This course provides an introduction to reinforcement learning, starting from the basics and ending up with advanced topics like deep RL. The course targets graduate students in control or artificial intelligence/machine learning.
The course opens with a discussion of forward-search planning methods for seeking near-optimal sequences of actions. The methods work like receding-horizon predictive control, and exploit insights from tree search in AI and bandit theory in reinforcement learning. We explain how planning can be applied and adapted to switched systems and networked control systems. The afternoon of the second day provides an introduction to the basics of RL including temporal-difference, Q-learning and SARSA methods, as well as actor-critic algorithms. The exploration-exploitation trade off will be discussed. Approaches to speed up the learning such as shaping, demonstrations and advice will be introduced. The day will be concluded by some hands on exercises.
In the second and final day of the course, algorithms are extended with function approximation techniques, in order to make them applicable to continuous-state and continuous-action control, as well as to large-scale discrete-variable problems. We begin by introducing function approximation in general, and then apply it to some basic dynamic programming and reinforcement learning techniques. We then pay attention to policy gradient techniques, as they are a natural way of using continuous actions which are essential in control. After a detour on deep learning, we discuss some recent Deep RL approaches. Extensions to multi-agent and multi-criteria RL are also briefly introduced.
•Introduction and Course Overview
•Markov Decision Processes
•Forward-Search Planning with Applications to Nonlinear Control
•Exploration Exploitation Trade-off
•Basics of Function Approximation For Continuous States and Actions
•Detour: Deep Learning, Neural Nets and Convnets
•Deep Reinforcement Learning: Value Based
•Deep Reinforcement Learning: Policy Based
•RL extensions : multi-agent RL and multi-criteria RL
•The future and open problems\
Anne Nowé is professor at the Artificial Intelligence Lab of the Vrije Universiteit Brussel, Belgium. In 2019 she is also guest-professor at the Cognitive Robotics department of the Delft University of Technology.
Lucian Busoniu is professor at the Automation Department of the Technical University of Cluj-Napoca, Romania.

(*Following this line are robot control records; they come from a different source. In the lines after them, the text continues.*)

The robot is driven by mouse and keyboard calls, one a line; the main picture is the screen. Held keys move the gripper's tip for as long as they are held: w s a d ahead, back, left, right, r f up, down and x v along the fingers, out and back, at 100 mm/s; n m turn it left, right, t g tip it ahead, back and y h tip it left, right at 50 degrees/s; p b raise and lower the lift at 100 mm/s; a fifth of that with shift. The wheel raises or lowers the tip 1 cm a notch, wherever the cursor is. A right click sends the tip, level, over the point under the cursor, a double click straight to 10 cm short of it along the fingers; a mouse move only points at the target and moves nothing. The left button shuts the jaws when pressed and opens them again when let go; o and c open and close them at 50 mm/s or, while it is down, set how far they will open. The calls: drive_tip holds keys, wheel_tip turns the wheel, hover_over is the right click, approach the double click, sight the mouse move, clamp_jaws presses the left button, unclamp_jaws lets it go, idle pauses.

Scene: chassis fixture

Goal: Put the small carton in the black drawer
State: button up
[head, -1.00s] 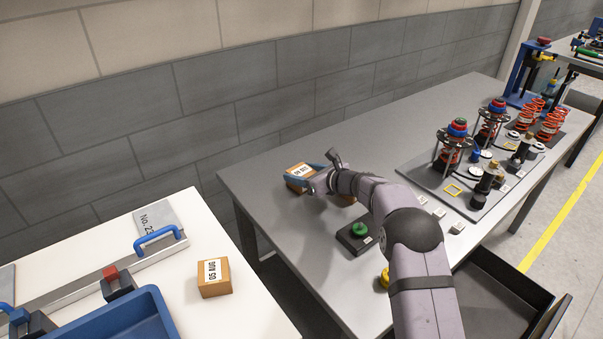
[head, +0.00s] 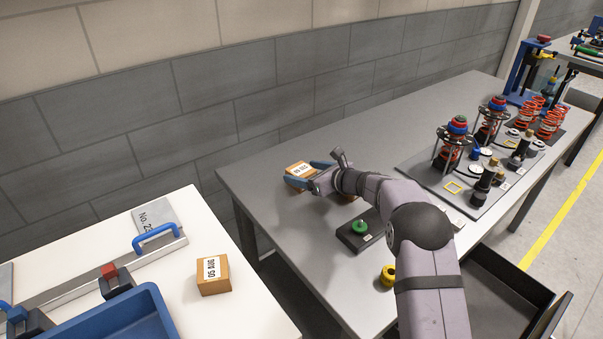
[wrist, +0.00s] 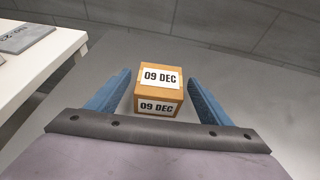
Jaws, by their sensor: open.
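A small carton (head: 299,171) with a white label stands on the grey table near its back left; in the wrist view this carton (wrist: 158,88) reads "09 DEC". My gripper (head: 305,176) is open, with its blue fingers on either side of the carton; in the wrist view (wrist: 158,95) gaps show between the fingers and the carton. Another brown carton (head: 214,275) with a white label stands on the white table. Part of a further brown thing shows behind my wrist, mostly hidden. The black drawer (head: 497,299) is pulled out below the grey table's front, and its visible floor looks empty.
A green button on a dark base (head: 360,229) and a yellow part (head: 388,275) sit on the grey table (head: 265,200) near my arm. A board with springs and fittings (head: 452,187) lies farther right. A blue tray (head: 125,318) stands on the white table (head: 250,315).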

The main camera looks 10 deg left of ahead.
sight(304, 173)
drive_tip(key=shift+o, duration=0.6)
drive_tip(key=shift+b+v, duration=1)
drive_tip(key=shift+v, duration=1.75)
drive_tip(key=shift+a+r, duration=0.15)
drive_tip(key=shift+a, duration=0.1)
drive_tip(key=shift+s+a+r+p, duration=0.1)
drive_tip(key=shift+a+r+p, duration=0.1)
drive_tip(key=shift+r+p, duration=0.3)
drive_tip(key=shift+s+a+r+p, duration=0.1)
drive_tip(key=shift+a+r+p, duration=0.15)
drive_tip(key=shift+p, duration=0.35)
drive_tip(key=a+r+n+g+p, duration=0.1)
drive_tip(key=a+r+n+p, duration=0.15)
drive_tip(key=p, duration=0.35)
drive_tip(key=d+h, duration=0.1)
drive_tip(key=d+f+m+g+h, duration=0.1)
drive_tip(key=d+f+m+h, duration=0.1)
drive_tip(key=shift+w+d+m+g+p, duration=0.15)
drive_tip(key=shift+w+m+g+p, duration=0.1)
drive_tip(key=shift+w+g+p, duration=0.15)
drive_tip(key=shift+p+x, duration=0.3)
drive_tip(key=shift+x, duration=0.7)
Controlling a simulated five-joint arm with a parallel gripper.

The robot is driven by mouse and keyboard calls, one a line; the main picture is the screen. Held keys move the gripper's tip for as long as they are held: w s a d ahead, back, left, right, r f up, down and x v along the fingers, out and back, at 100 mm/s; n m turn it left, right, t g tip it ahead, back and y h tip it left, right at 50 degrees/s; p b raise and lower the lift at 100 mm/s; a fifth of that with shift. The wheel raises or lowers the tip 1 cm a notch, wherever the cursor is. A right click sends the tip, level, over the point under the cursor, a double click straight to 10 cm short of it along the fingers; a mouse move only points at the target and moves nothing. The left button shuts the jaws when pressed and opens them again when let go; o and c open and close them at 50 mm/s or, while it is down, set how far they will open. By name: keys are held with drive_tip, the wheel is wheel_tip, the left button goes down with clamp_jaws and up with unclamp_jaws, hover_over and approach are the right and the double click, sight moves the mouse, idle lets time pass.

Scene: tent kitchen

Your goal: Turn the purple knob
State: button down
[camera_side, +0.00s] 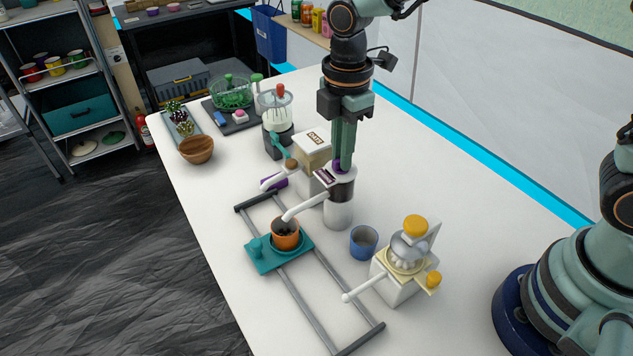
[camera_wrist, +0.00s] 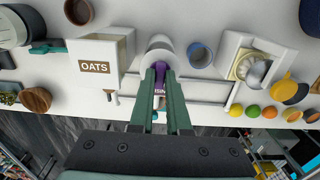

This course assumes the students are familiar with the basics of Markov Decision Processes and Dynamic Programming. Students who are lacking this background can attend an introduction to these concepts on Wednesday afternoon.
The course will take place from Wednesday March 27 until Friday March 29. On Wednesday there is an optional session on Markov decision processes, their optimal solution, and basic dynamic programming techniques to find this solution: value and policy iteration (for students who do not have these techniques in their background).
The location is Delft University of Technology, the Pulse Building.
Registration fee for taking or auditing a full course is € 250. This fee is waived for DISC members. The registration form is available on the DISC course platform, or send an email to firstname.lastname@example.org.
Please register before March 7, 2019.
The maximum number of participants is 30 so don’t wait too long if you want to join.
You can obtain 1 ECTS for attending the DISC Winter Course. Please note that you have to be present at all sessions on Thursday and Friday in order to obtain the credits. If you successfully complete the take-home exercises you can earn an additional 2 ECTS, for a total of 3 ECTS.